Il primo dato che colpisce, in questo effetto valanga di cronache, e opinioni sulle cronache (Weinstein, Hoffman, Spacey e le “molestie” sessuali di Hollywood sulle sue attrici…), è l’intercambiabilità della parola “molestia” con la parola “violenza”. Quando sono ben diverse – “le parole sono importanti” gridava un esasperato Nanni Moretti in Palombella rossa. Le molestie sono sì fastidiose, ma sono molestie, appunto, “un disagio, un disturbo, una noia”. Altra cosa è la violenza, “un danno, un abuso di forza fisica, una costrizione, un’oppressione, l’obbligo a cedere la propria volontà”. Ciò non toglie che una molestia può diventare violenta, se fatta in determinati contesti…
Molesto è tutto ciò che ti urta il sistema nervoso: e, sessualmente, dal punto di vista delle donne, molesto è l’“appoggino” dello sconosciuto arrapato sul mezzo pubblico; e molesto è il tizio di turno che si ferma a rimorchiarti, con la scusa di una sigaretta, mentre tu eri seduta da sola in santa pace… (“Donna seduta sola da qualche parte”: esemplare raro, perché di solito riesce a rimanerci per molto poco). E poi si sorprende se a un certo punto ti inacidisci, dopo aver fatto cortesemente capire di voler restare sola. Ma se non lo fai non si scolla. Perché gli uomini fondamentalmente non capiscono che questa molestia va avanti da quando una sviluppa. E quindi è veramente stufa. Semplicemente, ogni tanto lasciatele in pace le donne a fumare una sigaretta da sole, come fate voi.
Ma insomma diciamo pure che queste sono ancora stronzate. Esperienze del genere – toccatine, fischiatine, palpatine, volgarità, baci indesiderati, mani strette sui polsi a voler farti fare quello che si richiede, facce sudate a un centimetro di distanza… – pressoché ogni donna al mondo le avrà vissute almeno una volta nella vita (e questo non significa che tutti gli uomini molestino le donne)… diciamo che, seppur molto fastidioso, non è niente che non si possa risolvere girando il culo e andando via. Alla peggio alzando un ceffone. Ma aggiungiamo pure che le cose non dovrebbero stare così, che, insomma, nessuno dovrebbe molestare nessuno (la famosa libertà personale che finisce quando inizi a rompere le scatole a qualcun’altro).
Detto questo, la violenza è un’altra cosa. Anzitutto è, fortunatamente, più rara perché gli uomini non sono generalmente dei mostri. (Anche se poi bisogna pure vedere in che paese vivi…). Ma è sempre più grave, e subdola.

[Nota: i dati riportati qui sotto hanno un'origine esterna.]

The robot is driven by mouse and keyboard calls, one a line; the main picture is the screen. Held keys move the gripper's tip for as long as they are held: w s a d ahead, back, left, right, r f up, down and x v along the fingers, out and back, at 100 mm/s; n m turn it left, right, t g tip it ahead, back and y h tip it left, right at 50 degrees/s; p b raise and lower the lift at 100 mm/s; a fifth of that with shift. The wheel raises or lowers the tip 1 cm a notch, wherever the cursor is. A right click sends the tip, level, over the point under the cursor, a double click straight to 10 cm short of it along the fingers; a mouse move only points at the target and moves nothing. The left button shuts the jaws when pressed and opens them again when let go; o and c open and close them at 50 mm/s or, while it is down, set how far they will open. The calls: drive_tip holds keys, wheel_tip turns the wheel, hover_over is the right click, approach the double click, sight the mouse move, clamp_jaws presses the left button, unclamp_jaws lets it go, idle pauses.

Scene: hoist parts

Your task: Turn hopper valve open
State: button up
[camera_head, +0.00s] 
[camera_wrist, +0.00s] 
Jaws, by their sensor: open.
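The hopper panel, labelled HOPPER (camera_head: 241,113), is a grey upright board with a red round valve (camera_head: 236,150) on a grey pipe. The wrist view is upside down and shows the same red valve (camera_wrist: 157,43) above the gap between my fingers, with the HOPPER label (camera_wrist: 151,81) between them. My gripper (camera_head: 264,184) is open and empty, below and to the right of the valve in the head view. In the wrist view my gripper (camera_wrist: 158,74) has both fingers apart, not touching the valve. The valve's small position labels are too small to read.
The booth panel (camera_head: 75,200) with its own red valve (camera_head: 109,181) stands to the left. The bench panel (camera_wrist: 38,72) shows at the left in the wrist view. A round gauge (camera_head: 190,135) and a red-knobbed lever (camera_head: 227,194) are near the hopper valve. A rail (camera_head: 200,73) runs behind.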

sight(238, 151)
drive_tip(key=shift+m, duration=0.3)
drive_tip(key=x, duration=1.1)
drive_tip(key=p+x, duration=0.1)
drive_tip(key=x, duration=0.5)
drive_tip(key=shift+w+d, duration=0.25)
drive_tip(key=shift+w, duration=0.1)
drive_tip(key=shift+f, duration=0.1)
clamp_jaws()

Prendiamo il ritrovarsi di fronte all’uomo che ti ha dato il lavoro, nudo in accappatoio, che ti chiede un massaggio. Magari tu sei una 20enne; magari un po’ ingenua; magari hai una certa confusione in testa su quali siano i tuoi diritti di “donna” perché la società che hai intorno in realtà non te ne riconosce molti, de facto; magari hai anche un po’ paura, perché sei sola, perché quello è grosso, ed è anche brutto, inquietante, e perché, fondamentalmente, ti sta ricattando, perché ha i soldi, e ha il potere. E tu sei il nulla di fronte a lui.
Ma non finisce qui. Ironia della sorte vuole che farai quello che dice, e starai zitta, perché chi mai ti crederebbe (soprattutto negli anni ’90, dove imperversava il modello donna promosso da Berlusconi). Finché un giorno arrivano tempi migliori per parlarne, ne parli, e vieni messa a tacere, non creduta, e insultata. Finché un giorno arrivano tempi ancora un po’ migliori e altre come te decidono di fare lo stesso, allora si lodano queste persone, tranne te. Che comunque, come ti permetti? “Te la fai leccare per fare carriera e dopo ti penti? Troppo facile no?” Allora è ovvio che in Italia Asia Argento venga messa alla gogna. Mentre Meryl Streep è una grande. E l’abusatore Weinstein magari ancora di più. Ma a parte l’assurdità di prendersela con la vittima dell’abuso di potere, il problema non sta davvero in Asia Argento, ma nella mentalità italiana. E soprattutto delle italiane…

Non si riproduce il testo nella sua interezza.